The tape was broadcast Thursday morning on both Al-Arabiya and Al-Jazeera Arabic TV news channels. Its provenance was unclear and no one at either channel could be reached for comment, but U.S. officials said they believed it genuine.
"After conducting a technical analysis of the recording," said an official in the CIA public affairs office, who spoke to United Press International on condition they not be named, "we have concluded that the voice is likely that of Osama bin Laden."
The official added that, given the reference in the message to the March 21 killing of Hamas spiritual leader Sheikh Ahmed Yassin, the recording was made recently.
"The message appears to be an attempt to drive a wedge between the United States and its European allies," the official concluded.
The exact language of the offer is significant, analysts with widely differing views on the Middle East agree.
"A 'mudabara sulh' is much stronger than a 'hudna'," explained Jonathan Schanzer of the Washington Institute for Near East Policy.
"A 'hudna' is a cease-fire of mutual convenience," said Hussein Ibish of the American-Arab Anti-Discrimination Committee. "This language means a long -lasting peace, a swearing-off of violence, a 'live and let live' arrangement, if you will."
Nonetheless, few on either side of the Atlantic appeared to be minded to give the deal serious consideration.
"There is no negotiation possible with terrorists," French President Jacques Chirac told reporters in Algiers, according to French media.
British Foreign Secretary Jack Straw said the proposal should be treated "with the contempt which (it) deserve(s)," calling the tape a "bare-faced attempt to divide the international community."
Incoming Spanish Foreign Minister Miguel Angel Moratinos said Spaniards should "neither listen to, nor pay attention to" the offer.
And Prodi -- speaking to reporters in Shanghai -- said there was no possibility" of European nations accepting such an offer.
A U.S. diplomat, who spoke with UPI on condition of anonymity, called the offer "ridiculous."
"Does anyone really believe that if the Europeans pull out of Iraq, al-Qaida will stop its campaign there?" the diplomat asked.
"Turkey did not support us in the war (in Iraq) and they were bombed. Al-Qaida was active in Spain long before it joined the (U.S.-led) coalition."
Nonetheless, the diplomat acknowledged that there was some concern about the strains that differences over Iraq have put on the trans-Atlantic relationship.
"The secretary of State has worked very hard, but it's all been on the telephone. The symbolic power of an actual visit is hard to beat. That gives Europeans -- especially the intellectuals -- the sense that they're being listened to."
Schanzer called the offer "a sign that al-Qaida is on the run... An attempt to buy themselves more time."
Bin Laden "can't afford to have the Europeans crack down on his networks there," Schanzer said. "He sees that the Madrid bombings have backfired in two ways.
"They have strengthened a fractured transatlantic alliance, and they have led Europe to tighten up what has, let's face it, been a rather lax attitude" to al-Qaida sympathizers.

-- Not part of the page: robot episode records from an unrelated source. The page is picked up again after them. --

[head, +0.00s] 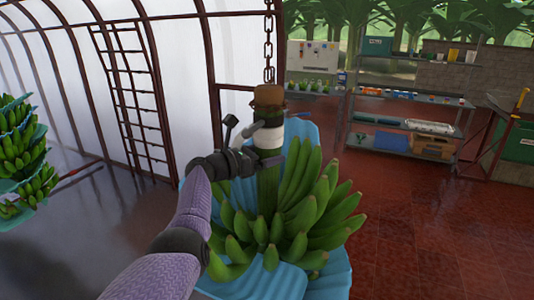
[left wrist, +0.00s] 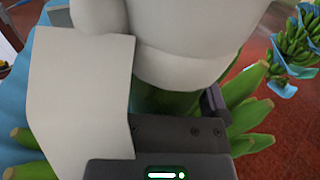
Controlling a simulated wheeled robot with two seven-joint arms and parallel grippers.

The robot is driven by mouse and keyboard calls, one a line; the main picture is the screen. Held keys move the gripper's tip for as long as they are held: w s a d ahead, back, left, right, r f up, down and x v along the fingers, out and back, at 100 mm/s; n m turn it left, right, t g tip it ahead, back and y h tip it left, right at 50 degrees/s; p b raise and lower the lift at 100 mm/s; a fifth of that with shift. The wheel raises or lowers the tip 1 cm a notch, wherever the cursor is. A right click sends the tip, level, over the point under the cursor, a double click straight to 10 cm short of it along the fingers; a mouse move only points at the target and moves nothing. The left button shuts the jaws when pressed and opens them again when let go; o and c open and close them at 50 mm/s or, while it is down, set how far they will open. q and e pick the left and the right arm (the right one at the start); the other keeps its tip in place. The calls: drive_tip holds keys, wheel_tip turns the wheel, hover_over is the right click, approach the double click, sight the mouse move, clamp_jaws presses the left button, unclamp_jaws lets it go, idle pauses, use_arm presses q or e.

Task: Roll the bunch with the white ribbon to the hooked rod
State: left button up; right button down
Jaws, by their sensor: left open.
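A green banana bunch (head: 318,205) hangs by its stem from a chain, with blue sheeting around it. The white ribbon (head: 268,138) is wrapped round the stem above the fruit. In the left wrist view the ribbon (left wrist: 185,45) fills the top middle, and a pale loose flap (left wrist: 78,95) hangs at its left. My left gripper (head: 252,134) is open at the stem, right by the ribbon. One finger shows right of the stem in the wrist view; the other is hidden. Contact cannot be told. I cannot identify the hooked rod with certainty. My right gripper is out of view.
Another bunch (head: 25,152) with blue sheets hangs at the far left, beside a thin reddish bar (head: 80,173). A ladder (head: 130,95) stands against the pale wall. Shelves (head: 405,150) stand at the back right. The red floor (head: 430,235) at right is clear.

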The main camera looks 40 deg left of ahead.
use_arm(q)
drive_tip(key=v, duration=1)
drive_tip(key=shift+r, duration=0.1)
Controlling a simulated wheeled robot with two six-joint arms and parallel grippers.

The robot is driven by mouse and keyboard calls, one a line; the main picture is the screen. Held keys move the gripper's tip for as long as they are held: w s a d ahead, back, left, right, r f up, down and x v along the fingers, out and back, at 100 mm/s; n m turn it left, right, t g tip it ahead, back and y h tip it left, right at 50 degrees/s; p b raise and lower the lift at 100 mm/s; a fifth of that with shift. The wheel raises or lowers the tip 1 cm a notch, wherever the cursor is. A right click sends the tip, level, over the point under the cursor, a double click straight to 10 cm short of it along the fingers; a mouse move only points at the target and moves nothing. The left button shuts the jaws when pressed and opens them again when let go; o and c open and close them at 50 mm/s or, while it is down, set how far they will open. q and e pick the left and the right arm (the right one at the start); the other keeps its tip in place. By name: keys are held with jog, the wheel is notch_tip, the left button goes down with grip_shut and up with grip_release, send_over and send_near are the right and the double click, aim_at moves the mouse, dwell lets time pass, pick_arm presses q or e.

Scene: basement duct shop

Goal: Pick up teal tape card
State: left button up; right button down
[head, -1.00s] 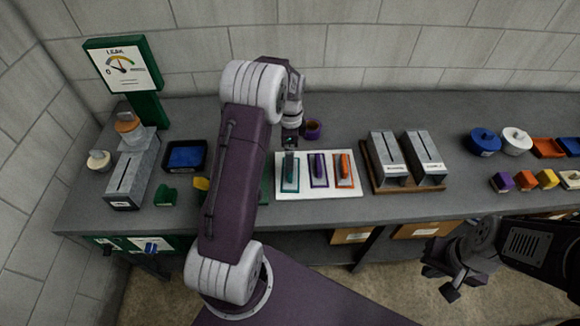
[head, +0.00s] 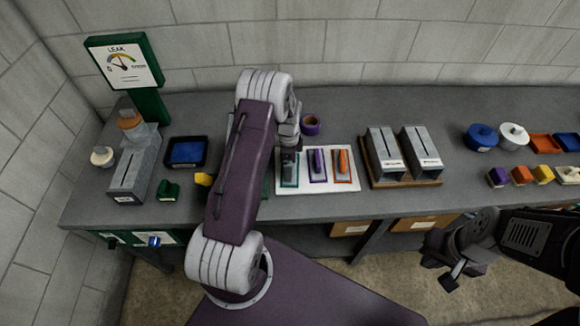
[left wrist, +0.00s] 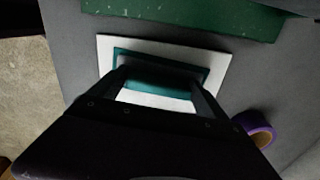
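The teal tape card (head: 289,181) lies in a teal-outlined slot at the left of a white board (head: 325,188). My left gripper (head: 289,158) is low over it and hides its upper part. In the left wrist view, the teal card (left wrist: 160,84) shows between the two spread fingers of my left gripper (left wrist: 160,95), which look apart from each other with one at each side. Contact with the card cannot be told. My right gripper (head: 447,272) is in front of the bench at the lower right, away from the card; its finger opening is unclear.
Purple (head: 317,162) and orange (head: 342,162) cards lie to the right on the board. A purple tape roll (head: 311,125) stands behind it. Grey metal holders (head: 384,153) on a wooden base stand farther right. A green sheet (left wrist: 190,15) borders the board.

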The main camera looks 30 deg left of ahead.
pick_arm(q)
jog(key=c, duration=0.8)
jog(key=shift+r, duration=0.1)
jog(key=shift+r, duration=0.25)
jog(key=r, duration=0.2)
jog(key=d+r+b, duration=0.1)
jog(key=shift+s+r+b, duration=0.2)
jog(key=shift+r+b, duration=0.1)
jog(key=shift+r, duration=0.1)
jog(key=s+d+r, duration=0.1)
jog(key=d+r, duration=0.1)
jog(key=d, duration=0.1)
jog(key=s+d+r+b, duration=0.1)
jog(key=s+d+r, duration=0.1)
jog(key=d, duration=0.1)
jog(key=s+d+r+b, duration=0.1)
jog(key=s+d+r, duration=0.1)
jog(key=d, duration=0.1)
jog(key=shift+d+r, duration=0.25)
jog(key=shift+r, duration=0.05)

Schanzer said that al-Qaida's networks in Europe included "logistics, like document forgery, fundraising and recruiting... They're present in almost every Western European country."
Video and audiotapes of bin Laden have been broadcast at irregular intervals since the terror mastermind went into hiding after the Sept. 11, 2001, suicide hijackings that killed 3,000 people in New York, Washington and rural Pennsylvania.
Analysts say the tapes are important to keep up morale among his followers. Thursday's message is "propaganda, to bolster al-Qaida's rank and file," the CIA official said.
But they are also his Achilles' heel. "The chain of custody for these tapes is a real problem for him," said author and terrorism analyst Peter Bergen. "At some point, after all, it must reach back to him, wherever he is hiding. There are a lot of people trying to retrace those steps."